**YOUR GOAL:**
Return each line holding the string "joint".

Begin

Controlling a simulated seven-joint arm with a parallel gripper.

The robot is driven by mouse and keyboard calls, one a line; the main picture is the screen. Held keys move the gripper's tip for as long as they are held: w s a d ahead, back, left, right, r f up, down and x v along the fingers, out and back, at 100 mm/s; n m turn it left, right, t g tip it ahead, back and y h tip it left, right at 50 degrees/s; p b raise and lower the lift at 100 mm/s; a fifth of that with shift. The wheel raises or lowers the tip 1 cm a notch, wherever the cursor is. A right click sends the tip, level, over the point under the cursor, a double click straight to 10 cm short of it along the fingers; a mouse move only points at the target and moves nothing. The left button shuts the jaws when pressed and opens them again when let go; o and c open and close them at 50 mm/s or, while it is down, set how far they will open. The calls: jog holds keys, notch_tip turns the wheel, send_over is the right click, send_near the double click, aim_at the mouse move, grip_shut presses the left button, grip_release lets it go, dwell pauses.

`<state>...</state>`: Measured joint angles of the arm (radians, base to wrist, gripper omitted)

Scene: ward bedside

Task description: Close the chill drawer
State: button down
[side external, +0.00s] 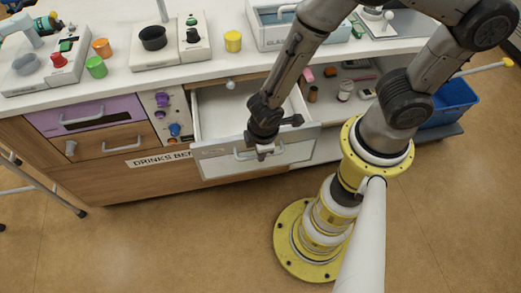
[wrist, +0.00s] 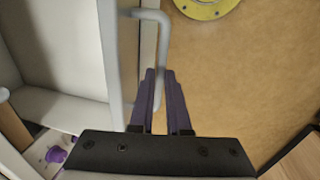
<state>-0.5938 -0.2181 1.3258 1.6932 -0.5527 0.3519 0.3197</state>
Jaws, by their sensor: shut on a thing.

End

**IN RESPONSE:**
Controlling a simulated seven-joint arm with a parallel gripper.
`<state>...</state>`: Measured joint angles of the arm (radians, base to wrist, gripper omitted)

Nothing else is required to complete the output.